Geroy Simon, like Clermont, played on both sides of the rivalry and agrees with that theory. “That game was a turning point. Travis came back and was the full-time starter and a lot of guys grew up,” Simon says of the 2010 setback. “I have a fond memory of dropping a touchdown in 2010 that pretty much would have sealed the game and we would have won. You have memories of dropping passes as well and I remember that vividly as well as Manny catching the Hail Mary. That game definitely got me re-focussed and helped me come back with a new attitude in 2011.”
Just two years after earning his second ring, Simon found himself living in the flat lands and dressing up in green for work every day. Although it looked fairly odd at first, it turned out to be another memorable year in the career of Superman.
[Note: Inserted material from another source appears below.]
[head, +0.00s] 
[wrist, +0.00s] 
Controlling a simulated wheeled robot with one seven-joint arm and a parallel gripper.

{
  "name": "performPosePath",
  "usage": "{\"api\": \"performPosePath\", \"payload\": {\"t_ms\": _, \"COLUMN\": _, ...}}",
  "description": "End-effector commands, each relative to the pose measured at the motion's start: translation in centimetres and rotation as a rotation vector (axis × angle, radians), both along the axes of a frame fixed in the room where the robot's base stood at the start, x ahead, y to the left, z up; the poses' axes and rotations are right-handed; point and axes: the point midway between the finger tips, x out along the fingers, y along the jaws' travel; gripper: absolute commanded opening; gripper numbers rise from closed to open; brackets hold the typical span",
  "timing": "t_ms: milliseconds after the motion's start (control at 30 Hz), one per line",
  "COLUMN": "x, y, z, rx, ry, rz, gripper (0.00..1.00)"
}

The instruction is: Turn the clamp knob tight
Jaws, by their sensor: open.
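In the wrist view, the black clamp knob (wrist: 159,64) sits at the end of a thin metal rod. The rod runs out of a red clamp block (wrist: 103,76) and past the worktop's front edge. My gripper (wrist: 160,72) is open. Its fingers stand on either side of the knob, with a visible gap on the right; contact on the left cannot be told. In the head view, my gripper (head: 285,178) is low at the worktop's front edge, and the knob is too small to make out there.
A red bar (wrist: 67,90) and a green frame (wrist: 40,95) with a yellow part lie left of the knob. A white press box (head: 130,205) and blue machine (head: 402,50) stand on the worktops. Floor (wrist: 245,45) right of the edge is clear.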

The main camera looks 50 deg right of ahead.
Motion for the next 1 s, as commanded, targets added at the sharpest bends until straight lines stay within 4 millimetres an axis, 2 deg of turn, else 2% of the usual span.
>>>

” The best memories that year were scoring two touchdowns on Labour Day against Winnipeg and helping us get a big win and obviously the Grey Cup in Saskatchewan at home. I always say that’s the probably biggest game in the history of the Saskatchewan Roughriders and to be a part of that was special,” Simon recalls fondly.
Geroy had two more touchdowns in the 103rd Grey Cup and helped the Riders cruise past Hamilton 45-23. It was just the fourth championship in club history.
“It was one of my favourite places to play,” Simon says of the old stadium.”It seems like no matter how the Riders are doing throughout the year, when BC comes to town it’s always a big game and they always seem to play pretty well. I have fond memories of the place, playing against them and for them.”
From locker room fights, to melees with fans, to gut-wrenching playoff results, the old barn will be missed. New Mosaic Stadium is just steps away and will no doubt be one of pro football’s crown jewels when it’s gates open in 2017.